Second, only shareholders and not other groups are affected by corporate decision making as long, of course, as a firm remains solvent. Since all no shareholder constituencies have fixed claims that are negotiated in the process of forming a firm’s nexus of contracts, their return is determined by the prices that their inputs command in the appropriate markets for labor, products, commodities, and so on, which are independent of the performance of a firm. By contrast, the return of equity capital providers, who have claims on the firm’s residual revenues or profits, depends directly on the decisions made by management. Management decisions affect the level of profits, but not necessarily the solvency of the firm, which is the major source of firm risk for non-shareholder groups. Only shareholders have an interest that a firm be more than solvent, and corporate governance is the means by which this interest is protected.
Third, only explicit contracts form the basis of each group’s claim on corporate revenues. Corporate governance constitutes investors’ claims, and the claims of every other group are backed by the agreements that occur in the market transactions for their inputs. However, firms also make implicit contracts that induce input providers to commit firm-specific assets that are not guaranteed by a legally enforceable contract. Zingales observes that a firm with a reputation for fair treatment, for example, may be able to induce employees to make a firm-specific contribution that they would not make in a market.
He continues,Thus, any theory of the firm that captures all sources of value in a firm must onside implicit as well as explicit contracts. However, the standard economic theory of the firm pays scant attention to these implicit contracts.
It is easy to see that these three propositions, which are central to the traditional account of corporate governance, are called into question by the developments that have taken place in present-day corporations.
First, residual risk is now borne by many groups other than shareholders. With the declining importance of large, tangible assets and economies of scale and the new emphasis on innovation and quality, human capital becomes central to a company’s strategy. However, employees can no longer be commanded in a hierarchical structure but must be induced to make firm-specific investments with promises that their contributions will be rewarded and not exploited (Blair 1995). Put differently, the value of human capital in modern production leads to greater quasi-rents due to firm-specific investments, which makes employees vulnerable to exploitation by other groups, specifically shareholders. Moreover, the human capital that is valuable to a firm is held not only by employees inside the corporation but also by many groups on the outside who are part of a firm’s network of resources. These sources of human capital must also be induced to cooperate with promised rewards. Thus, the residual risk of firms is spread further as strategic alliances are formed with partners and suppliers and the organizational boundaries of firms become blurred and porous.
Second, non-shareholder groups are now more affected by corporate decision making than before. The sharp line that once existed between the effects of managerial decisions, which extend only to the level of profits, and those of markets, which determine the prices of inputs, has broken down. As human capital becomes more important, employees are no longer merely sellers of labor, the return for which is determined by the labor market. Management decision making now has a profound impact on the value of the employees’ contribution and hence their return.

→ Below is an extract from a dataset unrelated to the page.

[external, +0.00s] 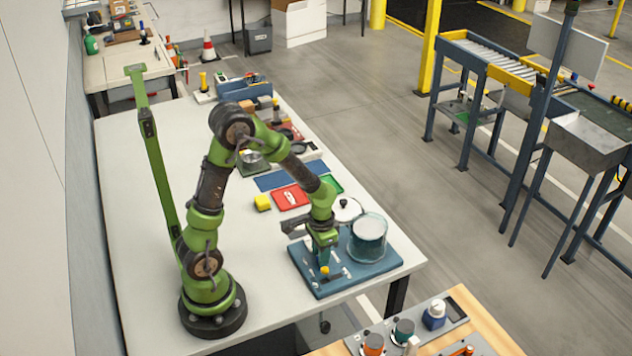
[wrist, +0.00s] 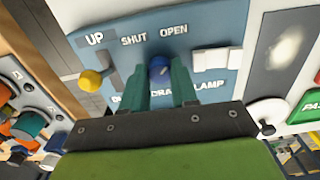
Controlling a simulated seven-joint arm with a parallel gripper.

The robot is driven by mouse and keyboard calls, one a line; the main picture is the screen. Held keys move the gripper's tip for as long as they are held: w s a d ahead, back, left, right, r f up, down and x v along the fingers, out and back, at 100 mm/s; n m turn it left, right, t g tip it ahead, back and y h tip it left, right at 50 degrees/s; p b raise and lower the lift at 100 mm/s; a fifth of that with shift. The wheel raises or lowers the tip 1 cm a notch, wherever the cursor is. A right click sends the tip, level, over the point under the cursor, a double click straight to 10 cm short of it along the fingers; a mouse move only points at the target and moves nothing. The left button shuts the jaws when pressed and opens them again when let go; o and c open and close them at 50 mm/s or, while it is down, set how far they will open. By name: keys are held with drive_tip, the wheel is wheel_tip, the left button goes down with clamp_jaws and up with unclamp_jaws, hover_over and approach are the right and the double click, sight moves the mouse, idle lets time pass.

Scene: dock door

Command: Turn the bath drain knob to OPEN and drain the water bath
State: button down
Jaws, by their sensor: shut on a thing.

Moreover, as relationships replace transactions, employees operate less in a labor market, merely selling their labor for wages, and more in cooperative enterprises, helping to create value by making firm-specific investments that could not be obtained in a market alone. Similarly, other groups have been drawn into the sphere of corporate activity, not merely as market participants or bystanders, but as resources that constitute part of the value or organizational wealth of a firm. Because they share in the production of wealth and also its distribution, the return to these groups is not determined merely by the market price of their inputs but is directly affected by management decision-making. Again, as firm boundaries become more blurred and porous, the once sharp distinction between being in a relationship with a firm and merely participating in a transaction with one breaks down.
Third, implicit contracts are now as important, if not more important, to business enterprises than explicit contracts. Explicit contracts are central to market transactions but are less crucial to relationships, which are built more on trust and mutual interests and goals. Implicit contracts are also more important in networks, especially with people and organizations outside a firm, than they are in firms with a hierarchical command structure and the vertical integration of resources. The value of relationships and networks to a firm reflects the fact that it is human capital the utilization of the skills and knowledge of people and not financial capital which can be used to secure fixed, tangible assets that is now they key to wealth creation. And the input of human capital, as opposed to financial capital, is better obtained and employed through implicit rather than explicit contracts.
If traditional corporate governance is built on the three propositions that only shareholders bear residual risk, that only they are affected by corporate decisions, and that only explicit contracts are at issue and if these propositions no longer apply, then obviously there is a need to rethink the prevailing allocation of control rights and the processes for their exercise. Zingales (2000) admits, “I am not aware of any formal development of the consequences of this approach [that is, the new foundations] for corporate governance”. It is beyond the scope of this article to attempt any such development, although a few writers have suggested new directions (Bainbridge 2008; Blair 1995; Blair and Stout 1999; Bottomley 2007). What remains to be shown, though, is how this new foundation is related specifically to the main features of the new governance, namely rule making and the administering of rights. More precisely, how can these developments be understood as a part of the changed competitive environment that motivates the search for new foundations?